- _WHAT NEEDS TO BE DONE_
Below are some records; quote exactly the lines from the one that contains "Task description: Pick" through the one that contains "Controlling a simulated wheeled", inclusive, and no others.

- _EXTRACTED DATA_
* * *

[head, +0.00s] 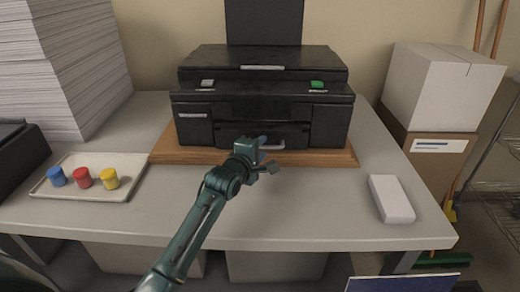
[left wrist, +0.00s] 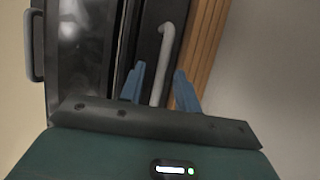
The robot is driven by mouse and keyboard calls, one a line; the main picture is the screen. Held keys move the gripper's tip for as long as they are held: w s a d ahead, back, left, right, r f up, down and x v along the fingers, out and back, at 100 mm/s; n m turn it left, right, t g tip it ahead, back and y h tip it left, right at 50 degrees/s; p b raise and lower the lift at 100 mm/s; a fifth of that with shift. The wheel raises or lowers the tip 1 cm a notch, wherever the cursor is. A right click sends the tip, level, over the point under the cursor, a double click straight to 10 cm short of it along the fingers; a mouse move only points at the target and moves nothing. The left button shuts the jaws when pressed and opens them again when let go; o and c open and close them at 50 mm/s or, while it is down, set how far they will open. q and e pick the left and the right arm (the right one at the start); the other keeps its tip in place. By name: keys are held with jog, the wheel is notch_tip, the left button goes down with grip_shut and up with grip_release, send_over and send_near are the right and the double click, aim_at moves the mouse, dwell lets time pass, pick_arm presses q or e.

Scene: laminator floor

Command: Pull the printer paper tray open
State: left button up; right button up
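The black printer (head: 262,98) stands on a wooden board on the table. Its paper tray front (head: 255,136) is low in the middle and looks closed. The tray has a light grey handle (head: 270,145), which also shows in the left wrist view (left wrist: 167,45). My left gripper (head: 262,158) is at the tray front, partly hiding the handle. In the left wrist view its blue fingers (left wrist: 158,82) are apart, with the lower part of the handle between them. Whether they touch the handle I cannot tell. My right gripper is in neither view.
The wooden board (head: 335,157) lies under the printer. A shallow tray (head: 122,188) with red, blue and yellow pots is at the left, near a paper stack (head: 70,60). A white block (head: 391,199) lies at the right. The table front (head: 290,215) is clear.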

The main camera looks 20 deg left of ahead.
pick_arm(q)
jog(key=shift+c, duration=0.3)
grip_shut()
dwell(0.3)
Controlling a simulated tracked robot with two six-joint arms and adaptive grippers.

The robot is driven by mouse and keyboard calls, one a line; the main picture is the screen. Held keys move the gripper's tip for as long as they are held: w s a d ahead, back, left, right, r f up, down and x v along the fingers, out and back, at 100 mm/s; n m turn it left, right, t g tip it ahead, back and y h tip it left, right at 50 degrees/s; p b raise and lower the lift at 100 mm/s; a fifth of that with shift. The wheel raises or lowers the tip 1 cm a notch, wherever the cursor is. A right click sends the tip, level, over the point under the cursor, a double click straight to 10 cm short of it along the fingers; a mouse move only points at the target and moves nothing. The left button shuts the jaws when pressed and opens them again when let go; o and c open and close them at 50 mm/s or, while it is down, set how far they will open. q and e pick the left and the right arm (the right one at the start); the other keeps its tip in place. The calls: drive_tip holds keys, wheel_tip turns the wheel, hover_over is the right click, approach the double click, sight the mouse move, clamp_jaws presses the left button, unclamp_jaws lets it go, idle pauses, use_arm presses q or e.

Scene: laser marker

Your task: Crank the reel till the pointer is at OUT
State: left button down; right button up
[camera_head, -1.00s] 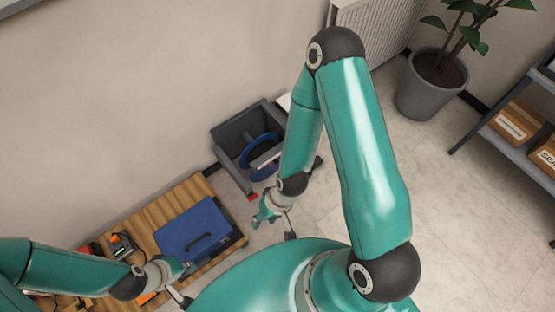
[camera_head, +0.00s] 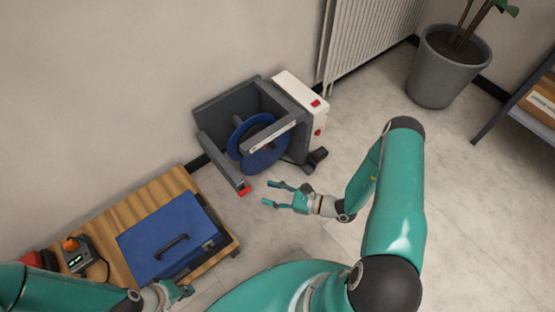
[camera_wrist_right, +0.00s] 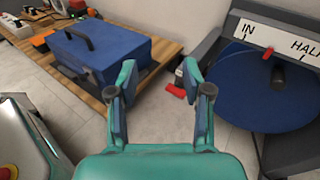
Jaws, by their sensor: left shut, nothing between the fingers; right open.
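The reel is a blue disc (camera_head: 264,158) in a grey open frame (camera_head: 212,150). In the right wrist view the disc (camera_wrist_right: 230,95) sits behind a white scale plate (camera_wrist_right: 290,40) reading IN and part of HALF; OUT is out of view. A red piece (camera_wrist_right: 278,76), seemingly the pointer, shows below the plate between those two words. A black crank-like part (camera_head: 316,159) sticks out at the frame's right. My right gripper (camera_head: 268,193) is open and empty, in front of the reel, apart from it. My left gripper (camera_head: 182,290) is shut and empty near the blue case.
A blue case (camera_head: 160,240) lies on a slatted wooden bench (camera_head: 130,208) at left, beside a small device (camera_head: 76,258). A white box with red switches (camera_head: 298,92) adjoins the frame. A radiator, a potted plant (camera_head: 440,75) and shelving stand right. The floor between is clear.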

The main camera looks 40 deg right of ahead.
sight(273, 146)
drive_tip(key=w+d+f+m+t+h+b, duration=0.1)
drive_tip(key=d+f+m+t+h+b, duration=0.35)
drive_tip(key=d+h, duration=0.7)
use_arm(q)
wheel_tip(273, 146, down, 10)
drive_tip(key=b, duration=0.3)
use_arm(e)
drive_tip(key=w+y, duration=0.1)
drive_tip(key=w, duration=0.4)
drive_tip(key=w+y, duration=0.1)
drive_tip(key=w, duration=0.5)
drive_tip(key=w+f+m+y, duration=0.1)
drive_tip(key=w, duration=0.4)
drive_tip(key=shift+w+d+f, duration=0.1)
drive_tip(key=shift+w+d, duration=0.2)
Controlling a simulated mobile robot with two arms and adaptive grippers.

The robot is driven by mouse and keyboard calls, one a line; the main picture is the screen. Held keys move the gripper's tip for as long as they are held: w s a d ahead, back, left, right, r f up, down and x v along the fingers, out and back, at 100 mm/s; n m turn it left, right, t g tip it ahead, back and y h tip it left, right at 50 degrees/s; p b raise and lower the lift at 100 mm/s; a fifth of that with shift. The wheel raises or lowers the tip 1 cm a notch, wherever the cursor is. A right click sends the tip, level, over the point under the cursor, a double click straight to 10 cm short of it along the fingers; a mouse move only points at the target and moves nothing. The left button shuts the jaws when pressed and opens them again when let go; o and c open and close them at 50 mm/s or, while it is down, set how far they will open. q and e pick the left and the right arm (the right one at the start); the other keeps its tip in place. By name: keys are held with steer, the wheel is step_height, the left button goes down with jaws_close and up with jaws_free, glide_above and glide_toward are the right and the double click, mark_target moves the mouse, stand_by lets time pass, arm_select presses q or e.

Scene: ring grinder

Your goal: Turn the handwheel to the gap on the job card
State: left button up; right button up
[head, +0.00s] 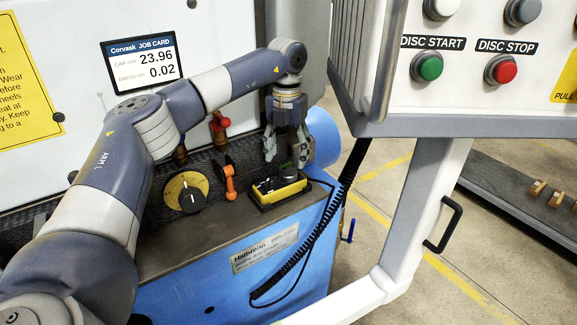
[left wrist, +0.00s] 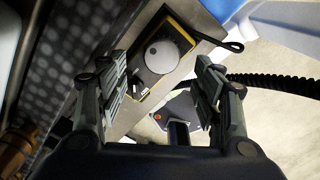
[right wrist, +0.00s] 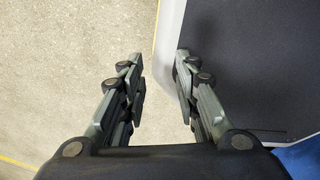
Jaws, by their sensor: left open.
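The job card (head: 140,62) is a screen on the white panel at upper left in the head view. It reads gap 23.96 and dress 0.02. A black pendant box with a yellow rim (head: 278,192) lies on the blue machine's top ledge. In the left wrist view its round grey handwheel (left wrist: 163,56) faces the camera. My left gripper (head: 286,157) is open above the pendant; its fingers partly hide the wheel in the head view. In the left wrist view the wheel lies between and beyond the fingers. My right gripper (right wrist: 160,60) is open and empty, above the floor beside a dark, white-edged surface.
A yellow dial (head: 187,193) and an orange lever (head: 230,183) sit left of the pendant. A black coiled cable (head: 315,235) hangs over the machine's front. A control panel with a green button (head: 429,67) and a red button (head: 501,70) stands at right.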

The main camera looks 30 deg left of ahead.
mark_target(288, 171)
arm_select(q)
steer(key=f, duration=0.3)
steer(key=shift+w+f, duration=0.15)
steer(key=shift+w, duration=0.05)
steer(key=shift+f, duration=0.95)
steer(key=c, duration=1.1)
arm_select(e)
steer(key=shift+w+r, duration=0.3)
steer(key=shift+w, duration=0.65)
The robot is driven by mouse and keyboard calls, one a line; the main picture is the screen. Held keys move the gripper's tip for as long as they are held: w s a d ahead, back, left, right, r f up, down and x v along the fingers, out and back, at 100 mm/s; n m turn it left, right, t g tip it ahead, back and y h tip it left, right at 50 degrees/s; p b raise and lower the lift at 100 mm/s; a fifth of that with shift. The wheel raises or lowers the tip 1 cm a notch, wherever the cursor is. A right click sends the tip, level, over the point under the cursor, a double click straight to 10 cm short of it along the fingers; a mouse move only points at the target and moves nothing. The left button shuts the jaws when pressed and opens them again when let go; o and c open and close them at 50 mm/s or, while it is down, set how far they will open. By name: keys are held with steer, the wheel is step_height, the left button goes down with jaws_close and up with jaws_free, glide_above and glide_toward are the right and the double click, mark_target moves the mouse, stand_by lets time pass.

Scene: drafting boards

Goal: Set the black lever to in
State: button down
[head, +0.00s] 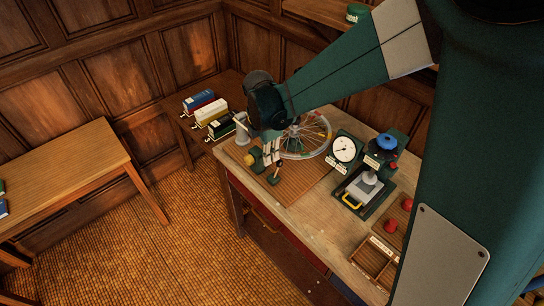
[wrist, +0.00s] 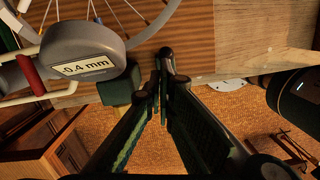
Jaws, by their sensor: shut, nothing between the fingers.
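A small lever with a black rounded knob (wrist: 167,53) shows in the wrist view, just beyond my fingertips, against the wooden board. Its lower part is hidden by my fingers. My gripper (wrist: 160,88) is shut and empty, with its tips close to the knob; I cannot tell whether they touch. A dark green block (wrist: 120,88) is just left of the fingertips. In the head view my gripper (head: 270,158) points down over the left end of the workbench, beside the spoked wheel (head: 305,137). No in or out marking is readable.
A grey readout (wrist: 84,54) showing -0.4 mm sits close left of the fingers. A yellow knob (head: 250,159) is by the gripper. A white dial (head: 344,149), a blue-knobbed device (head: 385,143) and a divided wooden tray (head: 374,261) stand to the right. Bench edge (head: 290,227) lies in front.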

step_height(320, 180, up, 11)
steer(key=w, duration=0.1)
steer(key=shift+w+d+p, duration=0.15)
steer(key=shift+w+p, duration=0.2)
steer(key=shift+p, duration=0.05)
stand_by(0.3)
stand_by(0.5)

* * *

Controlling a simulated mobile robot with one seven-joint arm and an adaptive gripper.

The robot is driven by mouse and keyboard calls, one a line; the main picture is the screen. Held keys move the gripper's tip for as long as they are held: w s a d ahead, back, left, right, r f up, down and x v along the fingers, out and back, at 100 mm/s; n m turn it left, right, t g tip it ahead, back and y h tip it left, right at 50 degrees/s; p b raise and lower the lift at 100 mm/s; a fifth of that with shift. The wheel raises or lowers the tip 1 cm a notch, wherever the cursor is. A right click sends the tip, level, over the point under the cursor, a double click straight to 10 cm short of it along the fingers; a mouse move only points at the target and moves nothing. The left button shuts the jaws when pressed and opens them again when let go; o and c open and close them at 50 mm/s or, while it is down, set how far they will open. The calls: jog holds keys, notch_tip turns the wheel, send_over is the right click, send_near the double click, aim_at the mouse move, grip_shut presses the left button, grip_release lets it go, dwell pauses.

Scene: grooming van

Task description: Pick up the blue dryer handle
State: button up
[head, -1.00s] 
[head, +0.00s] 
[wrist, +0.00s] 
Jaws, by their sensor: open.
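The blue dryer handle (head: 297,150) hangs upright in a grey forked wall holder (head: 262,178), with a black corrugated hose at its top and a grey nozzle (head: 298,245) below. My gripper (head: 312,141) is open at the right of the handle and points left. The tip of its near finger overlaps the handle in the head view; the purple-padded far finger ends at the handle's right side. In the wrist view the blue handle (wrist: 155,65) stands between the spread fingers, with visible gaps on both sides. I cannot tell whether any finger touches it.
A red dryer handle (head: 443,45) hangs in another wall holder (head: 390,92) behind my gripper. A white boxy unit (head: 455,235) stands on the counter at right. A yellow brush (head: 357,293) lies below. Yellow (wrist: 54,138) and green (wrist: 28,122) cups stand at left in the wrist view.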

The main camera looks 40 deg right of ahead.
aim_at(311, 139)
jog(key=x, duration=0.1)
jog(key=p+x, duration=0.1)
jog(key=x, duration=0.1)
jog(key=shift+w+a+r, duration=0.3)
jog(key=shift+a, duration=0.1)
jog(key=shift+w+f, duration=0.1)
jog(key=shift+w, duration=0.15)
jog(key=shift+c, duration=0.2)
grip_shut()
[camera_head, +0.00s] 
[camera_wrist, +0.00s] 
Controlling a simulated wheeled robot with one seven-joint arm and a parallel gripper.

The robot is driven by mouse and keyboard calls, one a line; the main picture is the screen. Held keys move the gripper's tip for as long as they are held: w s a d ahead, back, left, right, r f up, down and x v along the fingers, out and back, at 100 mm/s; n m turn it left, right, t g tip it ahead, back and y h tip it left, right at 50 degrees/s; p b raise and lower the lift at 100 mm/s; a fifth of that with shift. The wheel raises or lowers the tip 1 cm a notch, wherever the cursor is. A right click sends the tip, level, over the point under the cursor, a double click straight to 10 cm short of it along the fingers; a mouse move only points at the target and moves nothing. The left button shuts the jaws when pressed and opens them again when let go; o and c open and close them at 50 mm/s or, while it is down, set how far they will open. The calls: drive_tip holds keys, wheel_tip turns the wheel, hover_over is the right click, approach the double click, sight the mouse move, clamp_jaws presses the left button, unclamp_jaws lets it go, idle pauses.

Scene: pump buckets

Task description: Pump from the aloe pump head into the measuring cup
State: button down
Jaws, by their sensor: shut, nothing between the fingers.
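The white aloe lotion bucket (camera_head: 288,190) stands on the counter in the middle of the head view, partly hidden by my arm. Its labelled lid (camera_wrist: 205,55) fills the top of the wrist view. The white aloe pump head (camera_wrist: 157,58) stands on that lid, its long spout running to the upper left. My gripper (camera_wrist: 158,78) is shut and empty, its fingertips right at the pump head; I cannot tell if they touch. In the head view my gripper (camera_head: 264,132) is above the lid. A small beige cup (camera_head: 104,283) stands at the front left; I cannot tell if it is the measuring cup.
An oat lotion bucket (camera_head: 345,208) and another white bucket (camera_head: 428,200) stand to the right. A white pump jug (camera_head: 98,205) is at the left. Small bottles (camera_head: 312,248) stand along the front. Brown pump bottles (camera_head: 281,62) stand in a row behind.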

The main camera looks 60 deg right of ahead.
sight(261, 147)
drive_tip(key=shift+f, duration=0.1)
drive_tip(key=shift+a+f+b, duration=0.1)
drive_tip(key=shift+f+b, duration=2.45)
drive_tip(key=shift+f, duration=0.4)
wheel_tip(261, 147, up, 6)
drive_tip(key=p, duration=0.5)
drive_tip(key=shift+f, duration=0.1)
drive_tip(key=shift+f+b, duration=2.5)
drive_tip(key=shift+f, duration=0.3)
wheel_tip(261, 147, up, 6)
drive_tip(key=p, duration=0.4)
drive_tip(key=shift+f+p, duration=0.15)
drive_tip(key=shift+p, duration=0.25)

* * *

- _RESULT OF THIS EXERCISE_
Task description: Pick up the blue dryer handle
State: button up
[head, -1.00s] 
[head, +0.00s] 
[wrist, +0.00s] 
Jaws, by their sensor: open.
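The blue dryer handle (head: 297,150) hangs upright in a grey forked wall holder (head: 262,178), with a black corrugated hose at its top and a grey nozzle (head: 298,245) below. My gripper (head: 312,141) is open at the right of the handle and points left. The tip of its near finger overlaps the handle in the head view; the purple-padded far finger ends at the handle's right side. In the wrist view the blue handle (wrist: 155,65) stands between the spread fingers, with visible gaps on both sides. I cannot tell whether any finger touches it.
A red dryer handle (head: 443,45) hangs in another wall holder (head: 390,92) behind my gripper. A white boxy unit (head: 455,235) stands on the counter at right. A yellow brush (head: 357,293) lies below. Yellow (wrist: 54,138) and green (wrist: 28,122) cups stand at left in the wrist view.

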The main camera looks 40 deg right of ahead.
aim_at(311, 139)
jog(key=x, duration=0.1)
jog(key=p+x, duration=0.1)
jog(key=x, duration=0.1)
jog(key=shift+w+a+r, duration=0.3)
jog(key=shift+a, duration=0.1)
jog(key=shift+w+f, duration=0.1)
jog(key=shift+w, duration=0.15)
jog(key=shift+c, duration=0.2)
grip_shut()
[camera_head, +0.00s] 
[camera_wrist, +0.00s] 
Controlling a simulated wheeled robot with one seven-joint arm and a parallel gripper.

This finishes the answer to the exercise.